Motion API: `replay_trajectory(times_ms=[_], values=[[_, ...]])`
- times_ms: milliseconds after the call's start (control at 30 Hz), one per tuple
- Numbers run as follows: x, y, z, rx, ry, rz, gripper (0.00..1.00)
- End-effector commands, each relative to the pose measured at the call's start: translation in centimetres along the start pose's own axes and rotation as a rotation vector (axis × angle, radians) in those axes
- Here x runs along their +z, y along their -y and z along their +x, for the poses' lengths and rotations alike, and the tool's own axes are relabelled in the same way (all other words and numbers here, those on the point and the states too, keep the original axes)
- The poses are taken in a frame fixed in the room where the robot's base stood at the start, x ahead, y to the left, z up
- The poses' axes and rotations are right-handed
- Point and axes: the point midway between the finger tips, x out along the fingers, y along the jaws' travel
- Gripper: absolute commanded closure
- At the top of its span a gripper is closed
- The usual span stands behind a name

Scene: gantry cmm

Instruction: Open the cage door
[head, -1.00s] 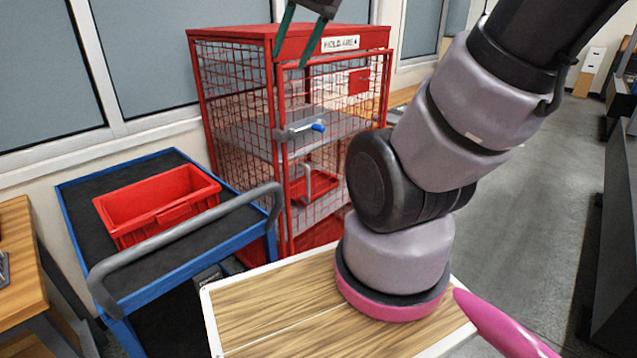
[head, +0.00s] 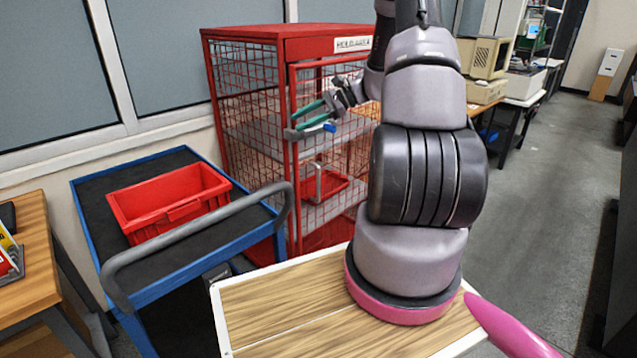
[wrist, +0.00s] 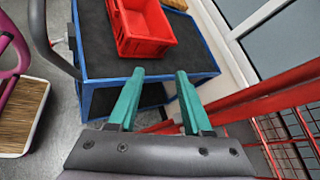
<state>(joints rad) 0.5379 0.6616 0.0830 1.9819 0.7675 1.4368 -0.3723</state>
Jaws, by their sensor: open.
▬▬▬
[THE REQUEST] Omit the pictures, and quote the material above exactly as given.

[TASK ANSWER]
Motion API: `replay_trajectory(times_ms=[_], values=[[_, ...]])`
- times_ms: milliseconds after the call's start (control at 30 Hz), one per tuple
- Numbers run as follows: x, y, z, rx, ry, rz, gripper (0.00..1.00)
- End-effector commands, each relative to the pose measured at the call's start: translation in centimetres along the start pose's own axes and rotation as a rotation vector (axis × angle, radians) in those axes
- Here x runs along their +z, y along their -y and z along their +x, for the poses' lengths and rotations alike, and the tool's own axes are relabelled in the same way (all other words and numbers here, those on the point and the states too, keep the original axes)
- The poses are taken in a frame fixed in the room where the robot's base stood at the start, x ahead, y to the left, z up
- The poses' axes and rotations are right-handed
- Point and axes: the point midway between the finger tips, x out along the fingers, y along the jaws' travel
- Gripper: absolute commanded closure
- At the top of its span a gripper is closed
- The usual span stands behind a name

Scene: gantry cmm

Instruction: Open the cage door
[head, -1.00s] 
[head, +0.00s] 
[wrist, +0.00s] 
<state>(joints rad) 0.5379 0.6616 0.0830 1.9819 0.7675 1.4368 -0.3723</state>
Jaws, by their sensor: open.

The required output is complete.